___ DATASET EXCERPT ___
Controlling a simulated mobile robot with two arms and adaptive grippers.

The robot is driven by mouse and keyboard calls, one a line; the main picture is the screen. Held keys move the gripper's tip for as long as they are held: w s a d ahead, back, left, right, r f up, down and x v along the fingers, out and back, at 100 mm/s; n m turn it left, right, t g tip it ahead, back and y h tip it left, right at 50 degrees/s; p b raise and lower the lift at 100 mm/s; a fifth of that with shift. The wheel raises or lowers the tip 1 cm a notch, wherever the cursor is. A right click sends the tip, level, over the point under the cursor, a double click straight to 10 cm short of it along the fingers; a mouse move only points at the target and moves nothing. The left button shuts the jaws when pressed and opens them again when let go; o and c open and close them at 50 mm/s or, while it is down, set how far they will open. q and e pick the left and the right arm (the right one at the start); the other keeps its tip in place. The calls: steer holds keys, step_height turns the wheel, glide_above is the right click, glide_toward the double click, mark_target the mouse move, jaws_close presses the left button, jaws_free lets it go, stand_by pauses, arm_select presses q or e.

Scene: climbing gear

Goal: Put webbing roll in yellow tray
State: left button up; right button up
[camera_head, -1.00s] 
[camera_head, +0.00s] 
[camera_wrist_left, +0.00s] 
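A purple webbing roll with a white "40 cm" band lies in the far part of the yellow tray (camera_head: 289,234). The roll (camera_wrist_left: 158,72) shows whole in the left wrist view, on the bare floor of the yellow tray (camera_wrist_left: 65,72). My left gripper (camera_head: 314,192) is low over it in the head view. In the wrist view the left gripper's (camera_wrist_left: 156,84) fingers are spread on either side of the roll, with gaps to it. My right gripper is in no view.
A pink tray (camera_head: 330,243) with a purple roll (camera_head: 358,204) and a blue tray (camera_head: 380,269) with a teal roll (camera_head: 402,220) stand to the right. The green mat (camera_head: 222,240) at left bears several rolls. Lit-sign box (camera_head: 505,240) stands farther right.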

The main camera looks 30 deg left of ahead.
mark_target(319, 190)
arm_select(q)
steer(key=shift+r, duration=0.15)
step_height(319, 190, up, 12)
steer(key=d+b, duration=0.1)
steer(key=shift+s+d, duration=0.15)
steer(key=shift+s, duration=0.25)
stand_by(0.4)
___
WRITTEN EXERCISE → Return what is listed above, exactly and completely.

WRITTEN ANSWER →
Controlling a simulated mobile robot with two arms and adaptive grippers.

The robot is driven by mouse and keyboard calls, one a line; the main picture is the screen. Held keys move the gripper's tip for as long as they are held: w s a d ahead, back, left, right, r f up, down and x v along the fingers, out and back, at 100 mm/s; n m turn it left, right, t g tip it ahead, back and y h tip it left, right at 50 degrees/s; p b raise and lower the lift at 100 mm/s; a fifth of that with shift. The wheel raises or lowers the tip 1 cm a notch, wherever the cursor is. A right click sends the tip, level, over the point under the cursor, a double click straight to 10 cm short of it along the fingers; a mouse move only points at the target and moves nothing. The left button shuts the jaws when pressed and opens them again when let go; o and c open and close them at 50 mm/s or, while it is down, set how far they will open. q and e pick the left and the right arm (the right one at the start); the other keeps its tip in place. The calls: steer holds keys, step_height turns the wheel, glide_above is the right click, glide_toward the double click, mark_target the mouse move, jaws_close presses the left button, jaws_free lets it go, stand_by pauses, arm_select presses q or e.

Scene: climbing gear

Goal: Put webbing roll in yellow tray
State: left button up; right button up
[camera_head, -1.00s] 
[camera_head, +0.00s] 
[camera_wrist_left, +0.00s] 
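A purple webbing roll with a white "40 cm" band lies in the far part of the yellow tray (camera_head: 289,234). The roll (camera_wrist_left: 158,72) shows whole in the left wrist view, on the bare floor of the yellow tray (camera_wrist_left: 65,72). My left gripper (camera_head: 314,192) is low over it in the head view. In the wrist view the left gripper's (camera_wrist_left: 156,84) fingers are spread on either side of the roll, with gaps to it. My right gripper is in no view.
A pink tray (camera_head: 330,243) with a purple roll (camera_head: 358,204) and a blue tray (camera_head: 380,269) with a teal roll (camera_head: 402,220) stand to the right. The green mat (camera_head: 222,240) at left bears several rolls. Lit-sign box (camera_head: 505,240) stands farther right.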

The main camera looks 30 deg left of ahead.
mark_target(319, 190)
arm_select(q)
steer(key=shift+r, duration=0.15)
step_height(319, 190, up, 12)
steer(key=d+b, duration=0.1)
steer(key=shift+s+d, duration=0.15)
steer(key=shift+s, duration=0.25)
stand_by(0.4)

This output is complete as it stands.